Defendants argue that the record does not provide sufficient support for the Court to identify the precise date from which prejudgment interest should begin to run or the specific amounts owing as of any particular dates.
Plaintiffs principally rely on JH Kelly to support claim for prejudgment interest. In JH Kelly, the Oregon Court of Appeals affirmed the trial court's award of prejudgment interest on a jury's lump-sum damages award that encompassed multiple types of claimed damages. 305 Or.App. at 590. Although the three categories of claimed damages for which prejudgment interest was sought were each ascertainable on different dates, the trial court awarded prejudgment interest to run from the latest of the ascertainable dates, June 15, 2016. Id. at 587. The Court of Appeals upheld the trial court's ruling:
[W]e conclude that the trial court did not err in determining that parts of the award were “readily ascertainable” for purposes of awarding prejudgment interest. Once the jury determined Georg Fischer's liability, its degree of fault, and the amount of damages in a way that clearly corresponded with amounts owing at dates certain, the trial court was in a position to determine prejudgment interest by simple computation.Id. at 590 (emphasis added) (cleaned up). Plaintiffs argue that the circumstances under consideration here are factually similar to those in JH Kelly and urges the Court to adopt a “no later than date” of September 1, 2019 for the prejudgment interest to run on the jury's damages award.
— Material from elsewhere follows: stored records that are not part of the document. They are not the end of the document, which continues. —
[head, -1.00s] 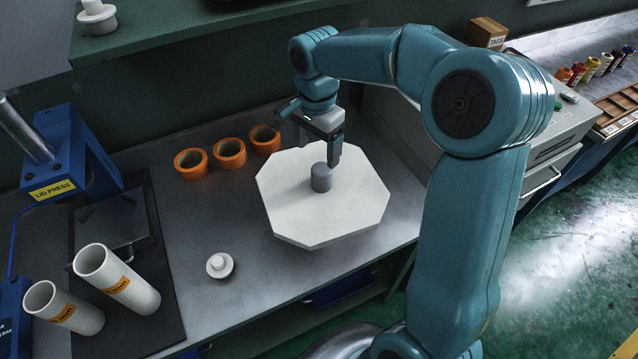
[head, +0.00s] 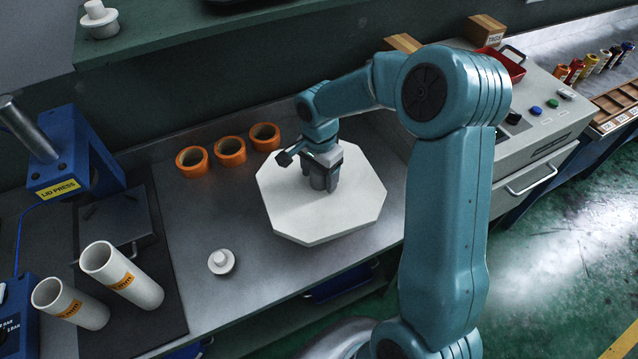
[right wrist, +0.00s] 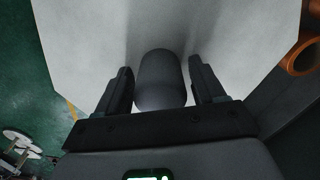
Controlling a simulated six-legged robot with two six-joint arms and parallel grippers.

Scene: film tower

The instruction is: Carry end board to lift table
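The end board is a white eight-sided board (head: 350,215) lying flat over the grey bench, with a grey upright knob at its middle. In the right wrist view the board (right wrist: 90,35) fills the upper part and the knob (right wrist: 160,80) stands between my fingers. My right gripper (head: 322,185) is down at the knob from above. Its fingers (right wrist: 161,88) are on either side of the knob, with narrow gaps showing, so it looks open. My left gripper is not in view. I cannot make out a lift table.
Several orange rings (head: 230,151) stand behind the board. A small white lid (head: 221,262) lies front left of it. A control cabinet (head: 540,125) is at right, with green floor (head: 560,270) in front.

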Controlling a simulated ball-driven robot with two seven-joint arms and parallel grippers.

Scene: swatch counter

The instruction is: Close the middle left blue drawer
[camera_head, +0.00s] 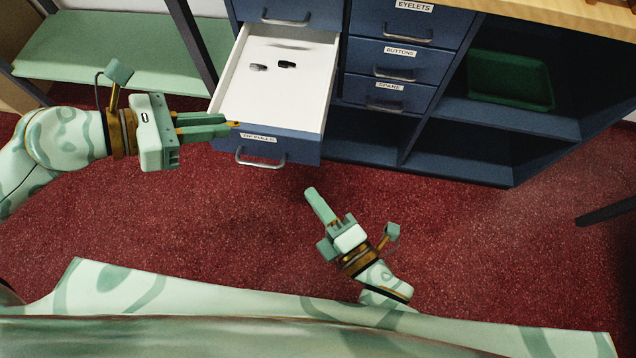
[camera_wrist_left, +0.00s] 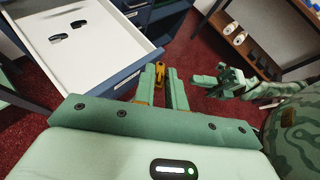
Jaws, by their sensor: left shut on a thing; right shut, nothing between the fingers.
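The middle left blue drawer (camera_head: 322,112) is pulled well out of the cabinet. Its white inside holds two small dark items (camera_head: 286,65). Its blue front has a label and a metal handle (camera_head: 260,163). My left gripper (camera_head: 236,124) is shut at the drawer's left front corner, with its fingertips over the edge of the front; the exact grip is hard to see. The drawer also shows at the upper left of the left wrist view (camera_wrist_left: 112,84), beside the fingers (camera_wrist_left: 162,68). My right gripper (camera_head: 311,190) is shut and empty, in front of the drawer and apart from it.
Closed blue drawers (camera_head: 400,57) stand to the right, with labels and handles. A green tray (camera_head: 510,80) sits on an open shelf further right. A pale green shelf (camera_head: 110,55) is at the left. Red carpet (camera_head: 480,240) lies clear in front of the cabinet.

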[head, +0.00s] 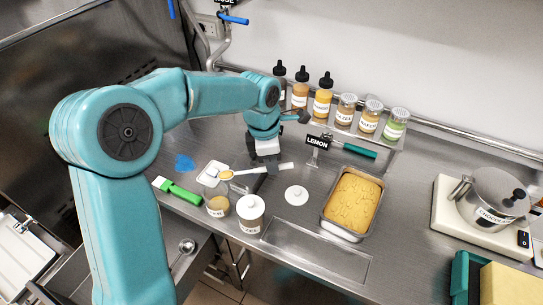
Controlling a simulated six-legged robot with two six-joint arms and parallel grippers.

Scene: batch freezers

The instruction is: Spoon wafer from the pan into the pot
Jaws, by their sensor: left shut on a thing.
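My left gripper (271,166) is shut on the pale handle of a spoon (283,168), low over the steel counter. The spoon's bowl points left and holds a small tan heap, likely wafer (226,174). The bowl is at the right edge of a small white pan (211,167); I cannot tell whether it touches. A small clear pot (217,203) with tan contents stands just in front of the bowl, its label too small to read. My right gripper is not in view.
A green-handled tool (178,190) lies left. A tin of yellow stuff (353,203) is right, with a LEMON sign (317,142) behind. Bottles and shakers (347,112) line the back.

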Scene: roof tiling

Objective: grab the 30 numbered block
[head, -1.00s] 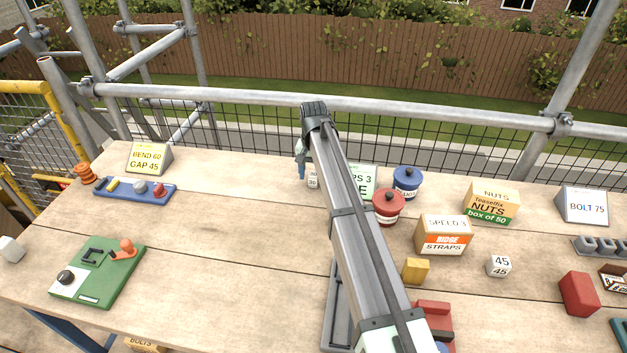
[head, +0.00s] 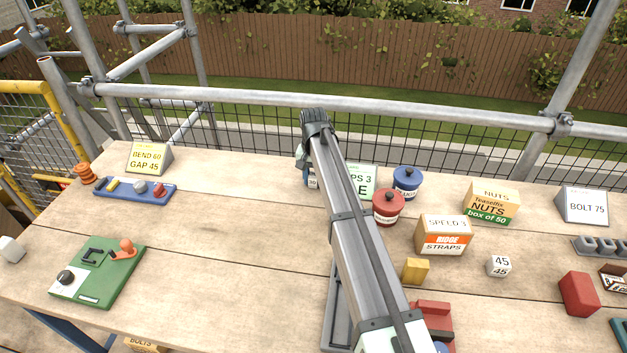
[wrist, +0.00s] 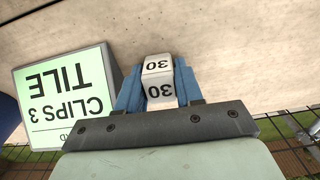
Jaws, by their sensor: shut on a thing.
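The white block numbered 30 (wrist: 158,80) stands between the two blue fingers of my gripper (wrist: 157,85) in the wrist view. The fingers are shut on its sides. In the head view my gripper (head: 309,180) is low at the far side of the bench, mostly behind my arm. Only a small part of the block (head: 313,184) shows there beside a finger. Whether the block touches the bench is hard to tell.
A sign reading CLIPS 3 TILE (wrist: 68,98) stands close beside my gripper. Red (head: 388,207) and blue (head: 407,182) lidded pots stand to its right. A block numbered 45 (head: 499,266) lies farther right.

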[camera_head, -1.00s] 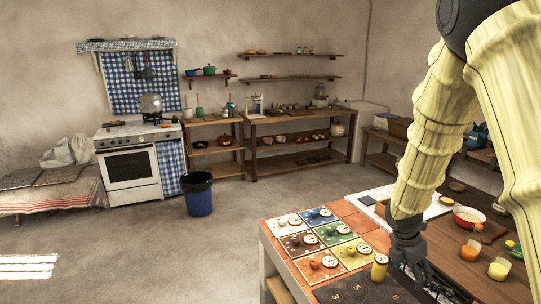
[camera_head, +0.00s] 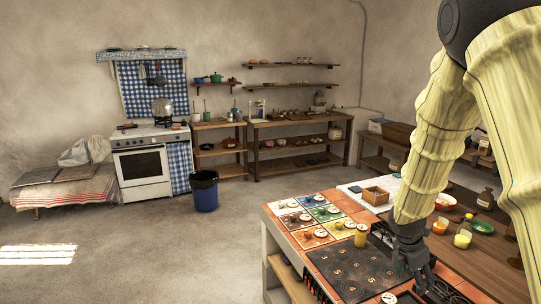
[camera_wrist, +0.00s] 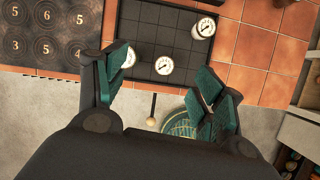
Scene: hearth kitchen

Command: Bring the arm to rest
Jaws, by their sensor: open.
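My gripper (camera_head: 424,284) hangs at the end of my arm at the lower right of the head view, near the counter's front side. In the wrist view my gripper (camera_wrist: 160,72) has its green-padded fingers spread apart with nothing held between them. Below it are the edge of a dark gridded tray (camera_wrist: 160,28) and a white dial (camera_wrist: 165,65). Another dial (camera_wrist: 205,27) stands at the tray's right side, and one is partly hidden by the left finger. The gripper's height above the tray is hard to tell.
The tiled counter (camera_head: 335,255) carries coloured dial cards, a yellow can (camera_head: 361,235) and a dark numbered board (camera_head: 350,272). Open floor (camera_head: 150,240) lies to the left.

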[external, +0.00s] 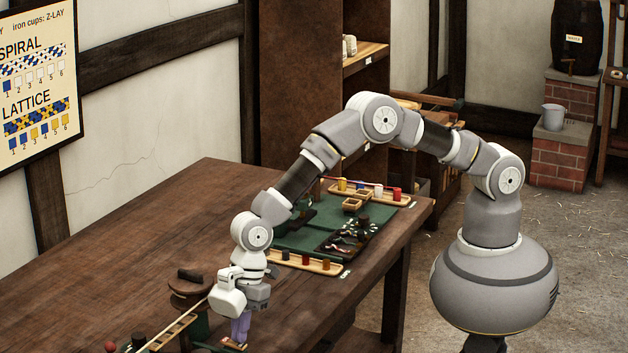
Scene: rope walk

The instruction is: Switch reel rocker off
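My gripper (240,330) points down at the near end of the wooden table (130,255), at the bottom of the external view. Its purple-grey fingertips are at or just above a small wooden piece with a pale top (232,344). I cannot tell whether they touch it, or whether this piece is the reel rocker. The fingers look close together, but the gap between them is too small to judge. A dark brown round-topped device (190,284), possibly the reel, stands just left of my gripper. No rocker position can be made out.
A slatted wooden rack (172,332) and a red knob (110,346) lie left of my gripper. Behind are a tray of spools (310,264), a green mat (300,238) and another spool tray (368,192). The table's left middle is clear.

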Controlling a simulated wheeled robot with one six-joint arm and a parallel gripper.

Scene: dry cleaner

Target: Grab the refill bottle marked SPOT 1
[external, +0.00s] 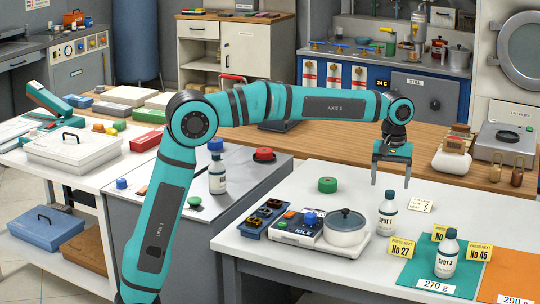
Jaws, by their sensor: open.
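The bottle marked SPOT 1 (387,214) stands upright on the white table, just right of the pot. It is white with a dark cap and a label. My gripper (391,179) is open and empty, with its fingers pointing down. In the picture it hangs just above the SPOT 1 bottle's cap, apart from it; the exact depth between them is hard to tell. A similar bottle marked SPOT 3 (446,256) stands on the green mat (415,268) to the front right.
A lidded pot (345,238) on a device with a blue knob stands left of the SPOT 1 bottle. Yellow number cards (401,248) stand near the mats. Another bottle (217,176) stands on the grey counter. An orange mat (512,272) is at right.

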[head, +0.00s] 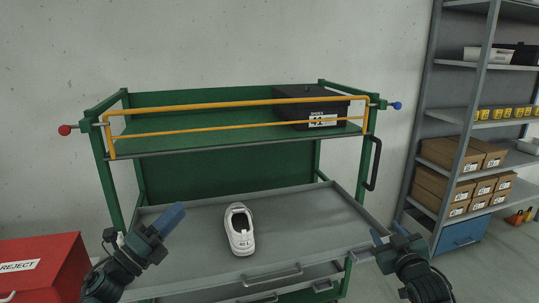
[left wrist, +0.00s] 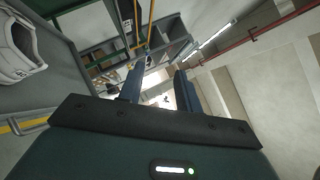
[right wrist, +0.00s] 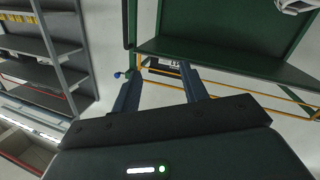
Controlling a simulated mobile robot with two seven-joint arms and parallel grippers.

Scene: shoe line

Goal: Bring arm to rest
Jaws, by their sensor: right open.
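My left gripper (head: 172,218) is raised over the left part of the grey cart tray (head: 300,222). Its fingers stand apart with nothing between them in the left wrist view (left wrist: 160,72). My right gripper (head: 378,237) is at the tray's right front corner; its fingers are apart and empty in the right wrist view (right wrist: 160,72). A white shoe (head: 240,232) lies on the tray between the two grippers, apart from both. The shoe also shows at the left edge of the left wrist view (left wrist: 18,50).
The green cart's upper shelf holds a black shoe box (head: 300,110) behind a yellow rail (head: 230,106). A red reject bin (head: 45,270) stands at the lower left. A grey rack (head: 440,130) with brown boxes (head: 478,160) stands at the right.

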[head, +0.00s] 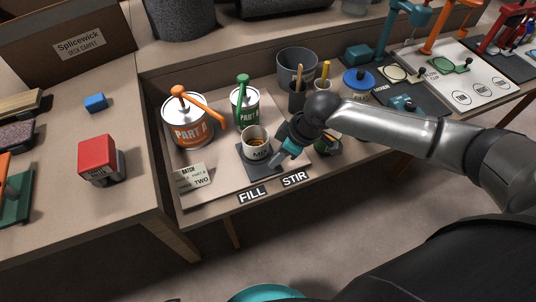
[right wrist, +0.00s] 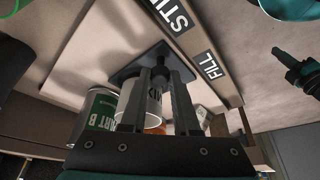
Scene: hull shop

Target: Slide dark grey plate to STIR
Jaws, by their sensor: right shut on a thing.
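The dark grey plate (head: 258,174) lies flat on the bench, behind the FILL label (head: 252,194) and left of the STIR label (head: 296,179). A white MIX cup (head: 256,155) stands on it. My right gripper (head: 280,157) is at the plate's right side. In the right wrist view its fingers (right wrist: 165,75) are shut on a dark knob (right wrist: 187,72) on the plate (right wrist: 126,72), with the cup (right wrist: 133,100) beyond. A dark and teal shape (right wrist: 300,72) at that view's right edge looks like my left gripper; its jaws are unclear.
An orange PART A can (head: 188,130) and a green PART B can (head: 239,108) stand behind and left of the cup. A BATCH card (head: 191,178) is at front left. A grey bucket (head: 297,63) and a dark tool cup (head: 298,97) stand behind my right gripper.

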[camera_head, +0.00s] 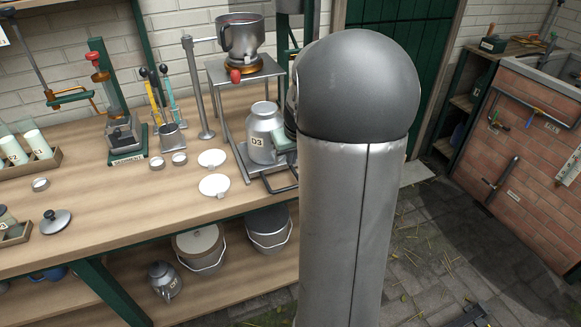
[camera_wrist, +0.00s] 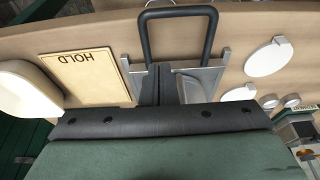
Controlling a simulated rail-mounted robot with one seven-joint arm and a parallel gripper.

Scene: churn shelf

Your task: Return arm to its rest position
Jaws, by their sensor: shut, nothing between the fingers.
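My gripper (camera_wrist: 160,86) shows in the wrist view as dark fingers close together beyond a black bar and a green body. It is shut with nothing between the fingers. A metal tray with a black loop handle (camera_wrist: 180,13) lies beyond it on the wooden bench. In the head view, my large grey arm fills the middle right and hides the fingers.
A metal stand (camera_head: 243,72) holds a pot (camera_head: 240,37) behind the can. Two white discs (camera_head: 214,185) lie left of it. A HOLD plate (camera_wrist: 85,75) shows in the wrist view. Lidded buckets (camera_head: 198,246) sit on the lower shelf. Paved floor (camera_head: 430,240) is mostly clear at right.

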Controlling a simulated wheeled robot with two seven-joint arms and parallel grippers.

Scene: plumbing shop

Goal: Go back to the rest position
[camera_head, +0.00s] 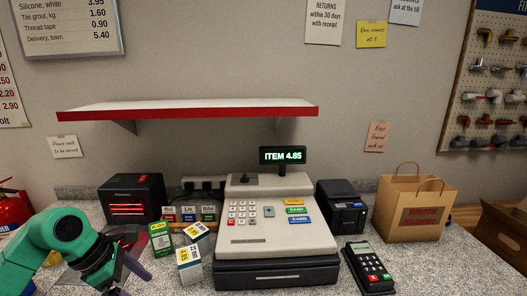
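My left arm comes in at the lower left, with a green wrist and a dark gripper (124,279) low over the counter. Purple finger parts show at its end, partly cut off by the bottom edge. I cannot tell how far apart the fingers are, and I see nothing held. The gripper is left of the small white and yellow boxes and apart from the cash register (277,222). My right arm and gripper are not in view.
A green box (161,239) and white-yellow boxes (190,264) stand near my left gripper. A black device (133,198), card terminal (369,268), black printer (341,207) and paper bag (416,208) share the counter (450,270). A red-edged shelf (190,111) hangs above. The counter's right front is clear.

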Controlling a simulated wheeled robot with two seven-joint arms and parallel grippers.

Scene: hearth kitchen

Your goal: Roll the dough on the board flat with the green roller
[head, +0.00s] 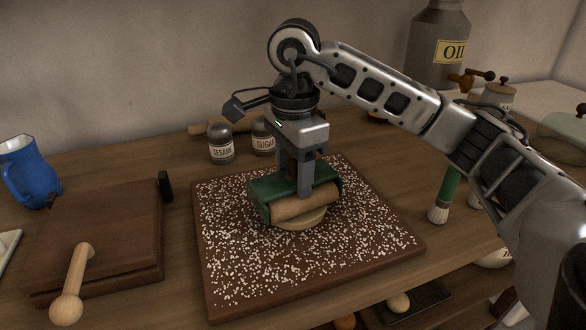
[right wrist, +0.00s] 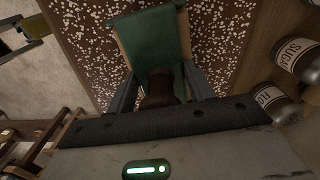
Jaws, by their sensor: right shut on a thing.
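The dark brown board (head: 215,308) lies on the counter, strewn with white specks. A pale round of dough (head: 302,223) lies near its middle, partly hidden under the green roller (head: 262,188), which has a green body and a tan wooden cylinder. My right gripper (head: 306,185) points down, shut on the roller from above. The roller sits over the dough and seems to touch it. In the right wrist view the green body (right wrist: 150,35) shows between the fingers; the dough is hidden there.
A brown wooden press (head: 100,235) with a handle and a blue jug (head: 28,172) are at left. A green-handled brush (head: 443,198) stands at right, an oil can (head: 437,55) behind.

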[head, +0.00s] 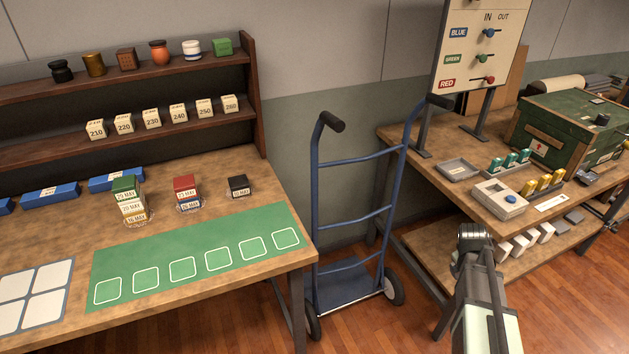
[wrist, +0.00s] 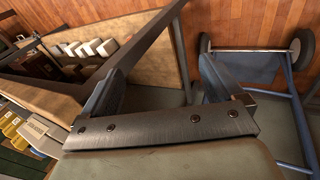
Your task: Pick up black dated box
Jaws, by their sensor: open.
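The black dated box (head: 238,185) is a small dark cube with a pale date label on its front. It stands alone on the left wooden table, behind the right end of the green mat, in the head view. My gripper (wrist: 164,72) is open and empty in the wrist view, its two dark fingers well apart. My arm shows at the lower right of the head view, in front of the right table and far from the box. The fingers cannot be made out there. The box is not in the wrist view.
A red dated box (head: 185,186) and a dated stack with a green top (head: 125,186) stand left of the black box. The green mat (head: 160,228) has outlined squares. A blue hand truck (head: 357,216) stands between the left table and the right table (head: 412,140).

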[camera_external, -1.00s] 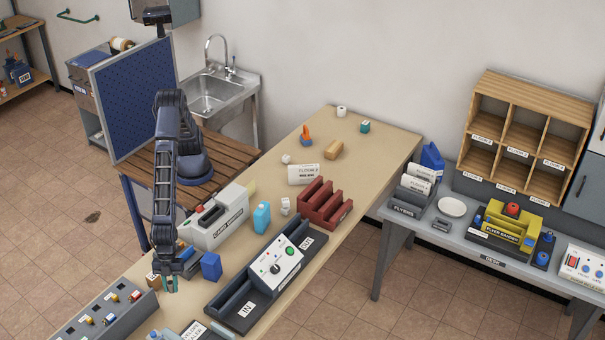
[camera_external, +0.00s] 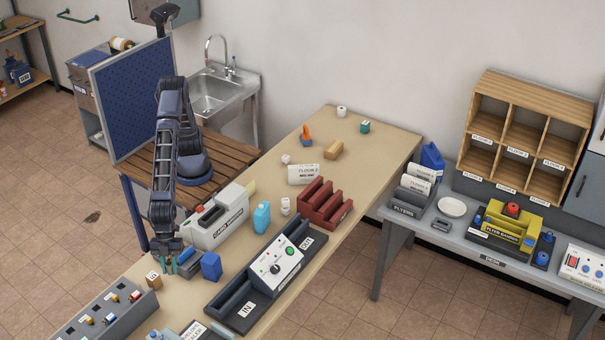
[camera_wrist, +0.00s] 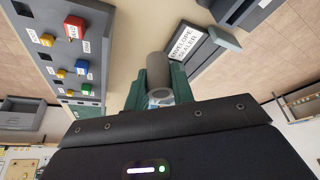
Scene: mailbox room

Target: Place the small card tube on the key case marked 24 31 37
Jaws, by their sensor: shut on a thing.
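The small card tube (camera_wrist: 158,68) is a dull grey-brown cylinder in the wrist view, with its pale open end toward the camera. My gripper (camera_wrist: 158,92) is shut on it, with a green fingertip on each side. In the external view my gripper (camera_external: 168,266) points down over the near left part of the long table; the tube is too small to make out there. I cannot read the marking 24 31 37 on anything, so I cannot tell which thing is the key case.
A grey panel with coloured, tagged pieces (camera_external: 112,318) lies at the table's near end. A brown block (camera_external: 153,281), a blue block (camera_external: 211,266) and the card-machine housing (camera_external: 217,222) stand close to my gripper. The IN/OUT tray (camera_external: 222,316) lies to the right.

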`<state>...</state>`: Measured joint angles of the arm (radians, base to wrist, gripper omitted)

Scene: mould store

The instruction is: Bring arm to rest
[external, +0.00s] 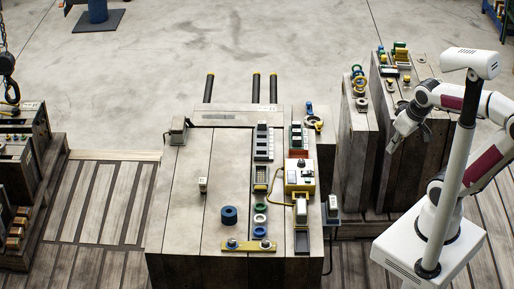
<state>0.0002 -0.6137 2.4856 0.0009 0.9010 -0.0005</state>
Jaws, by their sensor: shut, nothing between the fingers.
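My gripper (392,146) is at the right of the external view, at the end of my white arm. It points down and to the left, with its fingers shut and nothing held. It appears in front of the tall wooden blocks at the right, apart from the items on the main wooden block. The gap between the gripper and the blocks behind it cannot be told from this view.
A large wooden block (185,210) stands in the middle, bearing a blue ring (229,215), a yellow control box (300,177) and a yellow bar (248,246). Tall blocks (358,150) with small parts on top stand near my arm. A hook (8,65) hangs at far left.

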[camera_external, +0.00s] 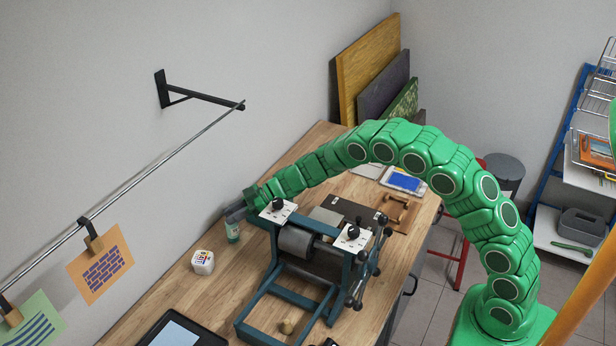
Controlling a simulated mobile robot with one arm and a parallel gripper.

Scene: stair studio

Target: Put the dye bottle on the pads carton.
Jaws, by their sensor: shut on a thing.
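My gripper (236,210) is at the end of the green arm, near the wall behind the press. It points down and is shut on the dye bottle (233,232), a small bottle with a teal body. The upper part of the bottle is hidden by the gripper. I cannot tell if its base touches the table. A small white box with a coloured print, which looks like the pads carton (203,262), stands on the table to the left of and nearer than the bottle. The bottle is apart from it, and nothing is on its top.
A teal-framed roller press (296,243) stands close to the right of the bottle. A dark tray (208,338) lies at the front of the wooden table (178,297). A drying rod (130,184) with hanging prints runs along the wall. Bare wood surrounds the white box.
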There are, however, important factual dissimilarities between the circumstances under consideration here and those under consideration in JH Kelly. In JH Kelly, each category of damages that made up the jury's lump-sum award was ascertainable by a precise date. See 305 Or.App. at 587 (awarding prejudgment interest when the party asserted that “even though the verdict reflects a lump sum, it was apparent from the amount that the jury had awarded (1) $450,000 that Quality Plus paid in settlement to JH Kelly on March 16, 2016; (2) $822,553.10 that was part of the amount withheld by Hoffman Mechanical as of December 18, 2014, and finally negotiated by QPS and Hoffman Mechanical by January 2016; (3) $382,544.34 in Quality Plus's own expenses, incurred by June 15, 2016; and (4) $369,618 in lost profits, since each of those amounts was broken out on a trial exhibit and totaled exactly $2,024,715.44”).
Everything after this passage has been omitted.